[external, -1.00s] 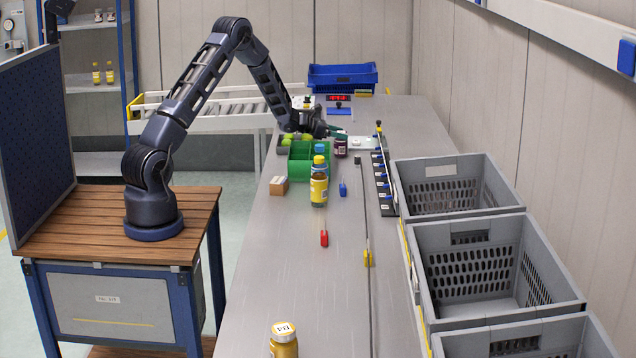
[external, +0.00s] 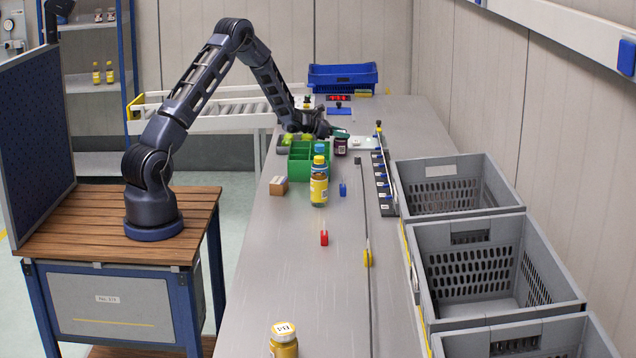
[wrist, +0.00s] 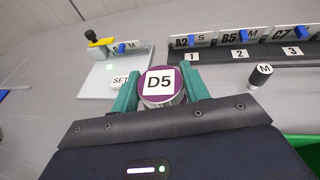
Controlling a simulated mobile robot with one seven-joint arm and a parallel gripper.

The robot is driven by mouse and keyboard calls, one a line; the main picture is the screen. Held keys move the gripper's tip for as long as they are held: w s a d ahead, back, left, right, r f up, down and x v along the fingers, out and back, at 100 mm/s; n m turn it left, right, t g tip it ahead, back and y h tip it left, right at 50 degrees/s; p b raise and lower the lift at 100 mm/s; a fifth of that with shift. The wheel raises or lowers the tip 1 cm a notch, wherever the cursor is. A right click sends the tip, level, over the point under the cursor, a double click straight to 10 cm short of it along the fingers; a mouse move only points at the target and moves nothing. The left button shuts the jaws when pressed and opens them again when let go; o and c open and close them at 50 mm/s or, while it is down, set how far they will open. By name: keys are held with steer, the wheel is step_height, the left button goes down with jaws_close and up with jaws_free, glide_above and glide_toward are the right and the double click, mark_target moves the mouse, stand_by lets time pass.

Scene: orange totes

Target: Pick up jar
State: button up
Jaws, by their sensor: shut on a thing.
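A dark purple jar (external: 340,146) stands on the grey table, just beyond the green divided bin. In the wrist view the jar's purple lid (wrist: 160,84) carries a white label reading "D5". My gripper (wrist: 161,92) has its two green fingers on either side of the jar and is shut on it. In the external view my gripper (external: 337,131) is at the jar's top, reaching in from the left. The jar looks upright and at table level; whether its base touches the table I cannot tell. Its lower part is hidden in the wrist view.
A labelled rack (external: 382,185) is to the right, before grey crates (external: 470,275). A yellow jar (external: 284,342) stands at the near edge. Mid-table is mostly clear.

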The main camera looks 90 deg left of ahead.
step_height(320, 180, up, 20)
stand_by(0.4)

_Task requirements_
Set down all the data again exactly as above, pictures excluded.

_Result below_
[external, -1.00s] 
[external, +0.00s] 
[wrist, +0.00s] 
Controlling a simulated mobile robot with one seven-joint arm and a parallel gripper.

The robot is driven by mouse and keyboard calls, one a line; the main picture is the screen. Held keys move the gripper's tip for as long as they are held: w s a d ahead, back, left, right, r f up, down and x v along the fingers, out and back, at 100 mm/s; n m turn it left, right, t g tip it ahead, back and y h tip it left, right at 50 degrees/s; p b raise and lower the lift at 100 mm/s; a fifth of that with shift. The wheel raises or lowers the tip 1 cm a notch, wherever the cursor is. A right click sends the tip, level, over the point under the cursor, a double click straight to 10 cm short of it along the fingers; a mouse move only points at the target and moves nothing. The left button shuts the jaws when pressed and opens them again when let go; o and c open and close them at 50 mm/s or, while it is down, set how far they will open. By name: keys are held with steer, the wheel is step_height, the left button goes down with jaws_close and up with jaws_free, glide_above and glide_toward are the right and the double click, mark_target moves the mouse, stand_by lets time pass.

Scene: orange totes

Target: Pick up jar
State: button up
Jaws, by their sensor: shut on a thing.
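A dark purple jar (external: 340,146) stands on the grey table, just beyond the green divided bin. In the wrist view the jar's purple lid (wrist: 160,84) carries a white label reading "D5". My gripper (wrist: 161,92) has its two green fingers on either side of the jar and is shut on it. In the external view my gripper (external: 337,131) is at the jar's top, reaching in from the left. The jar looks upright and at table level; whether its base touches the table I cannot tell. Its lower part is hidden in the wrist view.
A labelled rack (external: 382,185) is to the right, before grey crates (external: 470,275). A yellow jar (external: 284,342) stands at the near edge. Mid-table is mostly clear.

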The main camera looks 90 deg left of ahead.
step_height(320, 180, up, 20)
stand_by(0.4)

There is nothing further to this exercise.